━━━━━ Data extract

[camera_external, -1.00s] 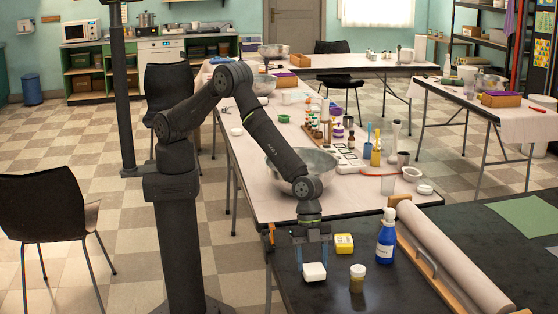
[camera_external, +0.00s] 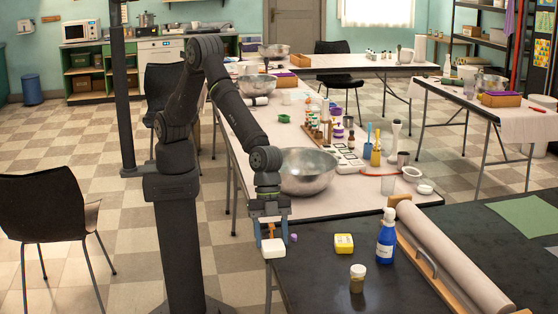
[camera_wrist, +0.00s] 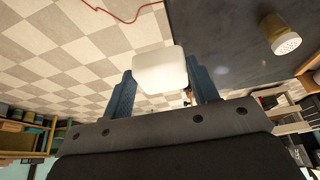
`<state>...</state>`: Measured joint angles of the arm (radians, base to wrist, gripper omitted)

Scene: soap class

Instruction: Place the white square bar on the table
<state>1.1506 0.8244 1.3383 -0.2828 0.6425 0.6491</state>
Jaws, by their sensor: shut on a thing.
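The white square bar (camera_external: 273,248) is held in my gripper (camera_external: 271,232) at the left edge of the black table (camera_external: 325,285) in the external view. In the wrist view the white bar (camera_wrist: 160,70) sits between the blue fingers of my gripper (camera_wrist: 162,88), which is shut on it. There the bar shows against the checkered floor, with the dark tabletop (camera_wrist: 225,35) to its right. The bar's height relative to the tabletop is hard to tell.
A large paper roll (camera_external: 455,262) lies on the right. A metal bowl (camera_external: 307,172) is behind my gripper. The front left of the black table is clear.

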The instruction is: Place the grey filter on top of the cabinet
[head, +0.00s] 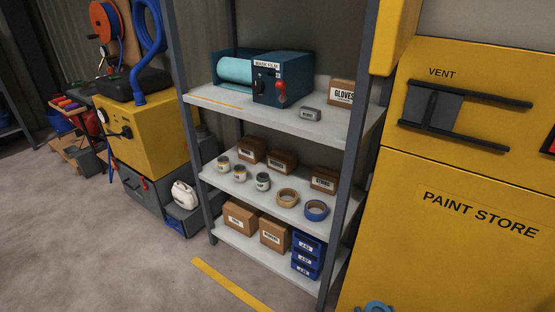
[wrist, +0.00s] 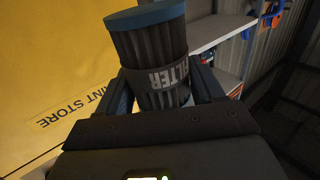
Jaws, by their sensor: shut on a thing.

━━━━━━━━━━

● **Task instructions**
Extract and reproduce exactly the lines opening with the line containing "Instruction: Place the" and closing with the line containing "<state>1.1506 0.8244 1.3383", inclusive.

● **Solution to the problem**
Instruction: Place the white square bar on the table
<state>1.1506 0.8244 1.3383 -0.2828 0.6425 0.6491</state>

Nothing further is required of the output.